» Information provided
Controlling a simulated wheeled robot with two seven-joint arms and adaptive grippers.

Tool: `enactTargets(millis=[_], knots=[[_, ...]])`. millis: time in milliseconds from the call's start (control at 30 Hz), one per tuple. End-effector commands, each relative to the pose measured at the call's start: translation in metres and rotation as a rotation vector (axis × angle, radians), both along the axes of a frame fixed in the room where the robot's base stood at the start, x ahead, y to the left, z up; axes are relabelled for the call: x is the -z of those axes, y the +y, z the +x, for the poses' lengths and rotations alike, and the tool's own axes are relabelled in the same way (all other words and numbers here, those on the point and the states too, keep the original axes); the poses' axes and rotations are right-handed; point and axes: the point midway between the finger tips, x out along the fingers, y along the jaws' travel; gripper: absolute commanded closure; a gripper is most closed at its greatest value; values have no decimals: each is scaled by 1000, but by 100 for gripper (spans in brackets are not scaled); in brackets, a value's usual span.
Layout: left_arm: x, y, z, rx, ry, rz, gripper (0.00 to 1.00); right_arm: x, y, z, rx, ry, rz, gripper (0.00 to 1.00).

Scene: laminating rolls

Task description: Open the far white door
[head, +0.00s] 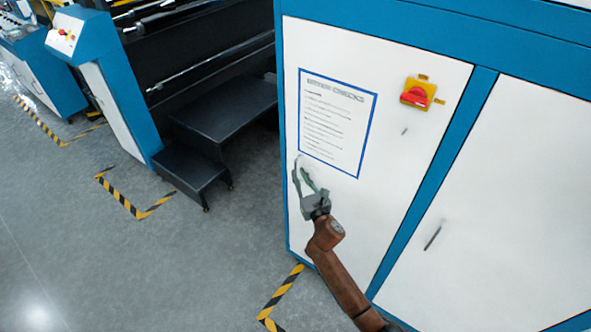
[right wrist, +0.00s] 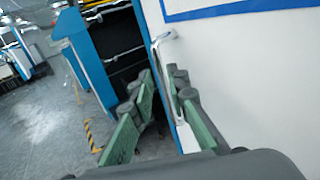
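The far white door (head: 390,150) is the left of two white panels on a blue-framed cabinet in the head view, and looks shut. Its pale handle (right wrist: 164,75) stands near the door's left edge in the right wrist view. In the head view the handle is tiny and partly hidden by my gripper. My right gripper (head: 300,172) is open at that edge, below the poster. In the right wrist view its green fingers (right wrist: 160,80) are spread, with the handle between them, closer to the right finger. Contact cannot be told. My left gripper is out of view.
A second white door (head: 500,200) with a dark handle (head: 433,237) is at right. A red rotary switch (head: 418,94) and a blue-edged poster (head: 337,120) are on the far door. Black steps (head: 222,115) stand left of the cabinet. Grey floor (head: 120,250) lies open at left.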

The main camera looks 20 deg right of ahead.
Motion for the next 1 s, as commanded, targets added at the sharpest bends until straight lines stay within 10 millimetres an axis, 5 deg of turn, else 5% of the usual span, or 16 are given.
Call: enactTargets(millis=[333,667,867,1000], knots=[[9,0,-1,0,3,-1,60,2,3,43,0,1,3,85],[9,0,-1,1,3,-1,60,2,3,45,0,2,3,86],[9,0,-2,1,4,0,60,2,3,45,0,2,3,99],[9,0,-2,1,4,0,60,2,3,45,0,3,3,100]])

» Goal of the exercise
Pictures are excluded; copy all other data exactly as shown.

» Task output
Controlling a simulated wheeled robot with two seven-joint arms and adaptive grippers.

Tool: `enactTargets(millis=[_], knots=[[_, ...]])`. millis: time in milliseconds from the call's start (control at 30 Hz), one per tuple. End-effector commands, each relative to the pose measured at the call's start: translation in metres and rotation as a rotation vector (axis × angle, radians), both along the axes of a frame fixed in the room where the robot's base stood at the start, x ahead, y to the left, z up; axes are relabelled for the call: x is the -z of those axes, y the +y, z the +x, for the poses' lengths and rotations alike, and the tool's own axes are relabelled in the same way (all other words and numbers here, those on the point and the states too, keep the original axes); the poses' axes and rotations are right-handed; point and axes: the point midway between the finger tips, x out along the fingers, y along the jaws' travel; gripper: absolute commanded closure; a gripper is most closed at its greatest value; values have no decimals: each is scaled by 1000, but by 100 for gripper (spans in brackets are not scaled); in brackets, a value's usual span.
Layout: left_arm: x, y, z, rx, ry, rz, gripper (0.00 to 1.00); right_arm: x, y, z, rx, ry, rz, gripper (0.00 to 1.00).

Scene: laminating rolls

Task description: Open the far white door
[head, +0.00s] 
[right wrist, +0.00s] 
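The far white door (head: 390,150) is the left of two white panels on a blue-framed cabinet in the head view, and looks shut. Its pale handle (right wrist: 164,75) stands near the door's left edge in the right wrist view. In the head view the handle is tiny and partly hidden by my gripper. My right gripper (head: 300,172) is open at that edge, below the poster. In the right wrist view its green fingers (right wrist: 160,80) are spread, with the handle between them, closer to the right finger. Contact cannot be told. My left gripper is out of view.
A second white door (head: 500,200) with a dark handle (head: 433,237) is at right. A red rotary switch (head: 418,94) and a blue-edged poster (head: 337,120) are on the far door. Black steps (head: 222,115) stand left of the cabinet. Grey floor (head: 120,250) lies open at left.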

The main camera looks 20 deg right of ahead.
Motion for the next 1 s, as commanded, targets added at the sharpest bends until straight lines stay within 10 millimetres an axis, 5 deg of turn, else 5% of the usual span, or 16 are given.
Call: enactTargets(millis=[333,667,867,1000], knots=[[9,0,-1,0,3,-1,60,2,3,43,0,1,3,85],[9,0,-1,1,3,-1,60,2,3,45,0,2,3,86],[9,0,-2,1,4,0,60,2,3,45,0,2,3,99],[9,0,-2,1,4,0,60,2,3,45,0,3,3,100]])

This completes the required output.